Come spiega il primo rapporto recentemente pubblicato dalla Fao sull’agricoltura urbana ("Growing greener cities in Africa"), la popolazione urbana del continente nero cresce più rapidamente che in qualsiasi altra parte del mondo e si prevede che per il 2020 nella zona subsahariana raggiungerà i seicento milioni, il doppio di quel che era nel 2010. E i tantissimi neoinurbati (oltre 200 milioni di persone) ingrossano sconfinati slum, dove la malnutrizione è particolarmente grave. «I leader africani – si legge nel rapporto – devono muoversi subito per deviare il processo di urbanizzazione dal suo cammino attuale, per indirizzarlo verso città più "verdi", che garantiscano cibo sano, lavori accettabili e un ambiente pulito». L’agricoltura urbana può ottenere questi risultati.

Anzitutto i frutti e gli ortaggi prodotti in città possono essere immediatamente consumati: non si perdono tempo e soldi per i trasporti dalle campagna, durante i quali le condizioni climatiche li possono danneggiare. Inoltre si creano aree verdi ben tenute e controllate dove altrimenti ci sarebbe abbandono e per creare il "compost" con cui si fertilizzano i terreni si possono utilizzare molti degli scarti, che così diventerebbero una risorsa.

Per esempio a Nairobi, capitale del Kenya, i residenti negli ultimi 40 anni sono passati da circa mezzo milione a 3,3 milioni. Spontaneamente lungo le strade e le ferrovie si sono sviluppati gli orti urbani: si stima dal 30 al 40% delle famiglie si sia impegnata in qualche attività agricola per l’autosussistenza. In Mozambico la grossa ondata di urbanizzazione è avvenuta negli anni ’80, quando infuriava la guerra civile.
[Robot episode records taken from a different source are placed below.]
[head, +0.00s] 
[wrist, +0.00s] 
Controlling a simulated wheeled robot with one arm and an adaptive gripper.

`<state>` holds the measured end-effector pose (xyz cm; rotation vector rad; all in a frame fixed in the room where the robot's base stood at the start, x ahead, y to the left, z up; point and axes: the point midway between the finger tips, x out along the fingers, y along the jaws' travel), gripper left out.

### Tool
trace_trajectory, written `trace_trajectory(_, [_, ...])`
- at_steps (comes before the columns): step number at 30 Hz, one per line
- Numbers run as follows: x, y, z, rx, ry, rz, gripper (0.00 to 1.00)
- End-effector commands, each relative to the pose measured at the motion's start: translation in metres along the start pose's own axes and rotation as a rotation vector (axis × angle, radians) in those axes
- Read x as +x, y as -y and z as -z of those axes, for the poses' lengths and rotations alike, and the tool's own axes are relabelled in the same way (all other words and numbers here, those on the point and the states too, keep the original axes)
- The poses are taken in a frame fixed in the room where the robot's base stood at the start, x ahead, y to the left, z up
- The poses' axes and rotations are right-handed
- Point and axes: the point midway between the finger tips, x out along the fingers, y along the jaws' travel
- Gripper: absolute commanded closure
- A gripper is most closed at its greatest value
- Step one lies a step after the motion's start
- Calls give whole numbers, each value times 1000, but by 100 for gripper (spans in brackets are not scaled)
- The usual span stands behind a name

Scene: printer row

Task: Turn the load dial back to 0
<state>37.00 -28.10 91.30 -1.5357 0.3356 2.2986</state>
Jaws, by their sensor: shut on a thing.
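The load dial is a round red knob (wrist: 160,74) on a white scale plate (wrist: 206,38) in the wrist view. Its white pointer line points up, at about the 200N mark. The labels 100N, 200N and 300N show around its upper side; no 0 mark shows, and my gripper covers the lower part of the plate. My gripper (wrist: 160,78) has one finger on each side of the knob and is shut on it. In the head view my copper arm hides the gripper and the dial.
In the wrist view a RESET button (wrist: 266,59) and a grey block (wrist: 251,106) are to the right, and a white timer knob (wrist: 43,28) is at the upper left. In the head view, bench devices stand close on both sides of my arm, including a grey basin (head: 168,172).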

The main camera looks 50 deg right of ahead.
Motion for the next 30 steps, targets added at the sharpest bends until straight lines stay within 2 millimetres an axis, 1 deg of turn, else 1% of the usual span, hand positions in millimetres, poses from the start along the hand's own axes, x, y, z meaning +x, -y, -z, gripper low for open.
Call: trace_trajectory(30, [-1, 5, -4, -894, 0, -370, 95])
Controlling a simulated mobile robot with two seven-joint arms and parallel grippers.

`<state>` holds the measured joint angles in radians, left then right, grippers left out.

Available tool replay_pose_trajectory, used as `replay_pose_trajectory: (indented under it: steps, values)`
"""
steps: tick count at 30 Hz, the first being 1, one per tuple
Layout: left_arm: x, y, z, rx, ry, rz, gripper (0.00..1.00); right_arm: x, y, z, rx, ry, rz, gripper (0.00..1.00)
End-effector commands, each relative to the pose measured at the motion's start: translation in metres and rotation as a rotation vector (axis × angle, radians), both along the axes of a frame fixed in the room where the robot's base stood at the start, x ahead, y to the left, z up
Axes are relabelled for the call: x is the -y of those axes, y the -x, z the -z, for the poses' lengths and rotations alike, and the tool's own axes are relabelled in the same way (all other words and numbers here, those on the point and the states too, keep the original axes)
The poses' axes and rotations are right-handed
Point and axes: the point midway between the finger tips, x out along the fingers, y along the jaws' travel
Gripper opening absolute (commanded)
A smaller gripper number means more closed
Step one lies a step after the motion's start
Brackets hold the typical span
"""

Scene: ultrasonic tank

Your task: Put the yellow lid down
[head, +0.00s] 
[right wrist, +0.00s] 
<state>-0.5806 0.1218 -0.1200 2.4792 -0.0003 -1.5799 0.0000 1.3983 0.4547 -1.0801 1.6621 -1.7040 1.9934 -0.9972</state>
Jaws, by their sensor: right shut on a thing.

Per rispondere ai bisogni di questa gente il governo ha favorito il diffondersi dell’agricoltura urbana, tramite l’organizzazione di cooperative e la designazione di alcune aree urbane come "verdi", ovvero destinate alla coltura.

Nella capitale, Maputo, oggi operano 13 mila agricoltori urbani su 2300 acri di terreno e il loro introito medio giornaliero è di 4 dollari: molto al di sopra del limite di povertà, che è in quel Paese di 0,5 dollari al giorno.

Ma la crescita dell’agricoltura urbana comporta anche qualche problema, come sostiene Mobido T. Traoré, vicedirettore del dipartimento per la protezione dell’agricoltura e del consumatore della Fao, la novità segnalata nel rapporto è che «la produzione e il commercio di frutta e ortaggi dà di che vivere a migliaia di abitanti delle città africane e fornisce alimenti per milioni di loro. Ma questo in molte città sta divenendo insostenibile perché l’uso eccessivo di pesticidi sta inquinando le acque». Ergo: in prospettiva l’agricoltura urbana è una via per migliorare sostanzialmente la vita nelle città. Ma è importante che gli agricoltori urbani siano ben consapevoli di quel che fanno, così che la qualità dell’ambiente e della vita sia rispettata.